#### [Your objective]
Look for the line containing "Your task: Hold" and the line containing "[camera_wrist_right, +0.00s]" in the entries below. Copy those two and all lines between them exactly, leaving out pictures.

━━━━━━

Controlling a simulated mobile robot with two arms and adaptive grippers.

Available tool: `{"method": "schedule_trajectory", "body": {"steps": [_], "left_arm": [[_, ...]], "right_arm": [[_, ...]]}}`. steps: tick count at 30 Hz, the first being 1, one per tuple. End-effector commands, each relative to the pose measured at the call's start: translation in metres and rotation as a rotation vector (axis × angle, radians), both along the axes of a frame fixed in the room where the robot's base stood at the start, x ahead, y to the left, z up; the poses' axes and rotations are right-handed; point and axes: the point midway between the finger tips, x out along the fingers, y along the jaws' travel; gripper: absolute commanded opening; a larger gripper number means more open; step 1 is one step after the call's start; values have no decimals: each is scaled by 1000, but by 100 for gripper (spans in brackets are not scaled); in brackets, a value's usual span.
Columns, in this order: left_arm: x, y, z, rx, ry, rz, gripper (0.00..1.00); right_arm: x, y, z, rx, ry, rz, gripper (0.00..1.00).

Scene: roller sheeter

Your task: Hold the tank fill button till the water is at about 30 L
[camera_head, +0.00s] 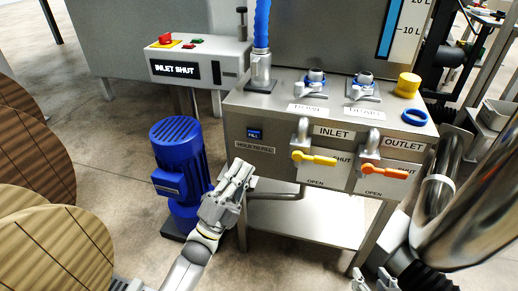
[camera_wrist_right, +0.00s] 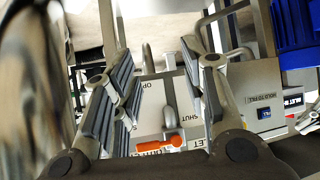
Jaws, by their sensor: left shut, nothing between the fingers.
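The blue fill button (camera_head: 254,134) sits on the grey panel's front, above a "HOLD TO FILL" label (camera_head: 254,149). The button also shows in the right wrist view (camera_wrist_right: 264,113). My left gripper (camera_head: 243,170) is shut and empty, just below the label and apart from the button. The tank's gauge (camera_head: 390,30) shows a blue column beside 10 L and 20 L marks; the picture's top edge cuts it off, so the water level cannot be read. My right gripper (camera_head: 375,283) is low at the bottom edge; its fingers stand apart in the right wrist view (camera_wrist_right: 158,85).
A yellow inlet handle (camera_head: 314,158) and an orange outlet handle (camera_head: 386,171) stick out right of the button. A blue motor (camera_head: 180,165) stands left of the panel. An "INLET SHUT" box (camera_head: 205,62) is behind. Wooden round shapes (camera_head: 55,250) fill the lower left.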

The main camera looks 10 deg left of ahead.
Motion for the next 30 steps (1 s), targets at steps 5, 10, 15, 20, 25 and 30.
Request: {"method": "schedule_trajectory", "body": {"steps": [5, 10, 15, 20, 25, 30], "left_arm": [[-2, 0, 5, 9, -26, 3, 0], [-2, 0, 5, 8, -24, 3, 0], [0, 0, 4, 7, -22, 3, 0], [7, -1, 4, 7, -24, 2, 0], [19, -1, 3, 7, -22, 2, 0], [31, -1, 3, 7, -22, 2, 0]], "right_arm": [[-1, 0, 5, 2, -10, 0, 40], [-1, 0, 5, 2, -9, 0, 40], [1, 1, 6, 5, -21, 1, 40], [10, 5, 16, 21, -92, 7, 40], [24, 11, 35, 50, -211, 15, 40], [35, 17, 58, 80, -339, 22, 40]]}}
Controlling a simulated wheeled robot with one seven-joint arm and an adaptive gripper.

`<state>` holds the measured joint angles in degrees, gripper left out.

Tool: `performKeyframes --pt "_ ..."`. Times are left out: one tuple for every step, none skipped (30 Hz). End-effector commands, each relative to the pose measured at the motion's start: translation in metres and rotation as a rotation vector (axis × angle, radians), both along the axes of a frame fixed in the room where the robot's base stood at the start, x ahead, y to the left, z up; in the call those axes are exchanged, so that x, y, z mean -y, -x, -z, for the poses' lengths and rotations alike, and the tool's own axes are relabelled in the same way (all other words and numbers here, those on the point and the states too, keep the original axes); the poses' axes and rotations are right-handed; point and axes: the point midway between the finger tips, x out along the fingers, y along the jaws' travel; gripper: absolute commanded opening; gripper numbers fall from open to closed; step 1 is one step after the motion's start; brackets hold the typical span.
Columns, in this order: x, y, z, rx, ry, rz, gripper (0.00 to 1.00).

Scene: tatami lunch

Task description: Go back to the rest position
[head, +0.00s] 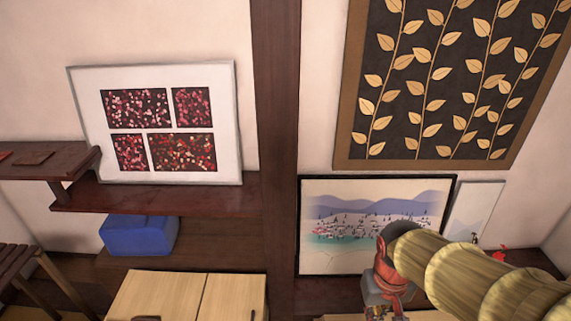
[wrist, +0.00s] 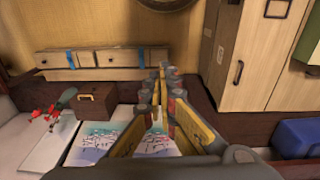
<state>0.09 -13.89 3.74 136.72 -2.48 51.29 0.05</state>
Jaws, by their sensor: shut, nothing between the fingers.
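My gripper (wrist: 166,72) reaches forward in the wrist view, its grey and yellow fingers drawn together at the tips with nothing between them. In the head view, my arm comes in from the lower right, and my gripper (head: 378,314) shows only in part at the bottom edge. It appears in front of the framed landscape picture (head: 375,225). I cannot tell the distance between them.
A light wood cabinet (head: 185,295) stands at lower centre-left, near a blue box (head: 139,236). A dark pillar (head: 277,130) stands in the middle. A white-framed picture (head: 155,75) rests on a dark shelf (head: 160,197). The wrist view shows a small brown box (wrist: 98,103).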

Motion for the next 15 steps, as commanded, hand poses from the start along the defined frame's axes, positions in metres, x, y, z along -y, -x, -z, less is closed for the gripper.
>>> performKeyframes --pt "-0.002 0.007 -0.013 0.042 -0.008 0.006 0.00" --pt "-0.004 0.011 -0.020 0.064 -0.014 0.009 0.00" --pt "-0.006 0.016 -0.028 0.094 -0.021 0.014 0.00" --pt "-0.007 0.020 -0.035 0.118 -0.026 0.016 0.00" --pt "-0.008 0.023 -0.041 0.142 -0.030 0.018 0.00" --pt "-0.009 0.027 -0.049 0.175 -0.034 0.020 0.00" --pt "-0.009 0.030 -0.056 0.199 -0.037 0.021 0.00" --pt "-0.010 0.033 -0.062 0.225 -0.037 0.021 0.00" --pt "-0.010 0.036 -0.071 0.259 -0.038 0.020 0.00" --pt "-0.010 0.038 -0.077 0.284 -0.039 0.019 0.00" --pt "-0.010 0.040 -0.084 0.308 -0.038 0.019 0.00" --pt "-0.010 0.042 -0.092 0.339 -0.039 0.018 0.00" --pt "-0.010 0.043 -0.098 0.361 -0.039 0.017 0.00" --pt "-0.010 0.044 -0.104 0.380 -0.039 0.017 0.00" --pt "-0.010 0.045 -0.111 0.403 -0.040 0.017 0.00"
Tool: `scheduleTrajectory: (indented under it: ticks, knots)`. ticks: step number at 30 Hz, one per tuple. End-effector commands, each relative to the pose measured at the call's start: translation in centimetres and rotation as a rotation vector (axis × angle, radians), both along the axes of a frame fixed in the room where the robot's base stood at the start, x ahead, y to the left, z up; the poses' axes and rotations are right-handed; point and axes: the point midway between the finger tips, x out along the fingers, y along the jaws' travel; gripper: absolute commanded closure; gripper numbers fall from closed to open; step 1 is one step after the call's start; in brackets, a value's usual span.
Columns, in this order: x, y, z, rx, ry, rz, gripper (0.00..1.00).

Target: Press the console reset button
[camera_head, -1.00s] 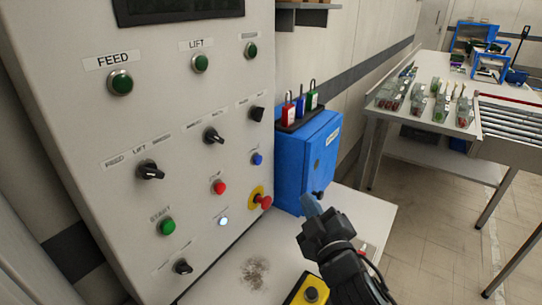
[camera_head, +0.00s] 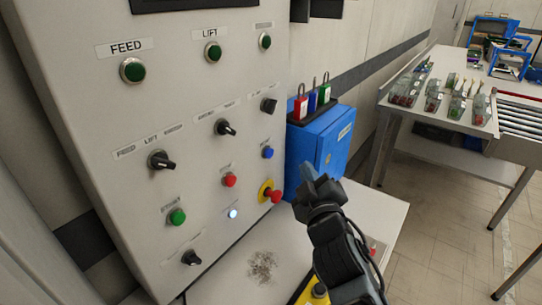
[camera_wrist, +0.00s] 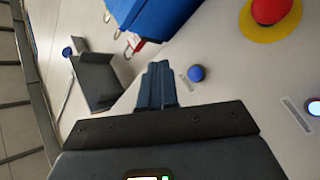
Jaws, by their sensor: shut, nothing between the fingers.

━━━━━━

#### [Problem solution]
Your task: Hold the tank fill button till the water is at about 30 L
[camera_head, +0.00s] 
[camera_wrist_right, +0.00s] 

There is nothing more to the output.